The album kicks off with its amps up to 11. It is immediately obvious that this is a prog power-trio absolutely at the top of their game. by the light of a sun rocks with its off-the-beat, freefall drumming and heavy guitars. If John Wesley's previous album Disconnect (to use a Porcupine Tree analogy, fair given Wesley played with them) was the equivalent of Stupid Dream, then this new one is Deadwing.
Mixing up wah-wah guitar with a crunchy, almost monolithic riff, the title track powers on, with its seven minutes feeling much shorter. Wesley follows this with a bludgeoning semi-ballad in the shape of ...to outrun the light that has an unsettling rhythm to it.

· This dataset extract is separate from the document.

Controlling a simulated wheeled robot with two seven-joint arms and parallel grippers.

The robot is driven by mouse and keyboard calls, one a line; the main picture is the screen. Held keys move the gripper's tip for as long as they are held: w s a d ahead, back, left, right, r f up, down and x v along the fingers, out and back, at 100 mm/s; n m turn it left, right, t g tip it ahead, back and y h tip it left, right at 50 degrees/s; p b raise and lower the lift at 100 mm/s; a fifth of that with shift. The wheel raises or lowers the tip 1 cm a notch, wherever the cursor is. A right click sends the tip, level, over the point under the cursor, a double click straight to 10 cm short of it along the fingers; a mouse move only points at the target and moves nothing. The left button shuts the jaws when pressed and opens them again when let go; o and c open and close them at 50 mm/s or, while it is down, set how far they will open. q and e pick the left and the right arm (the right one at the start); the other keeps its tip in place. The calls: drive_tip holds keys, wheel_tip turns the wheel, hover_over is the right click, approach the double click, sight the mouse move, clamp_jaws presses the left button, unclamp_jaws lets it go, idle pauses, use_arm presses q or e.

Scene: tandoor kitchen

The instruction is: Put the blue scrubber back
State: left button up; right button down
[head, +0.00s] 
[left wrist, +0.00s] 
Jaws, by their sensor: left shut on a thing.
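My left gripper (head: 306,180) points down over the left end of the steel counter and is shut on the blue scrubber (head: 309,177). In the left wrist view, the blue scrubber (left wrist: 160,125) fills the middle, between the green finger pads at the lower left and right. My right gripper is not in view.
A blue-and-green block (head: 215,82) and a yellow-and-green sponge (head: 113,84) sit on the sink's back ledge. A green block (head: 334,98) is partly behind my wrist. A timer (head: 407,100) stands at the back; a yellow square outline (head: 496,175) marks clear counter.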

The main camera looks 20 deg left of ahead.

The singer-songwriter element is evident in the revolutionist's lyric that mocks coffee shop revolutionaries. But the music with its loud-quiet-loud dynamic and rolling gait, pushes the heavy electric to the fore. On nada, Sean Malone's fretless bass takes centre stage, supported by Mark Prator's subtle percussion, and the melody shines on this brilliantly mixed song.
The forcefulness takes a break on the drum-free ballad the silence in coffee. A song of lost opportunities, here Wesley's voice is at its most passionate, riding on waves of electric guitars that are layered to stunning effect. It fades away into a beautiful, almost ambient guitar soundscape.
The 70s hard rock and blues rock influences come out from behind the curtain on the album's latter half. On the instrumental, unsafe space, Wesley and company channel, exquisitely, Robin Trower circa Bridge of Sighs. It's just fabulous. Then, on sun.a.rose, there is a Black Sabbath-like grind to its relentless but tuneful riff.
The album is superbly mixed and mastered by Jim Morris, so that it has a live, in-the-studio feel to it, and the cover artwork by Carl Glover is terrifying and fascinating by turns. So, John Wesley's a way you'll never be... with its deliberately lowercase typography, contains magnificently UPPERCASE music.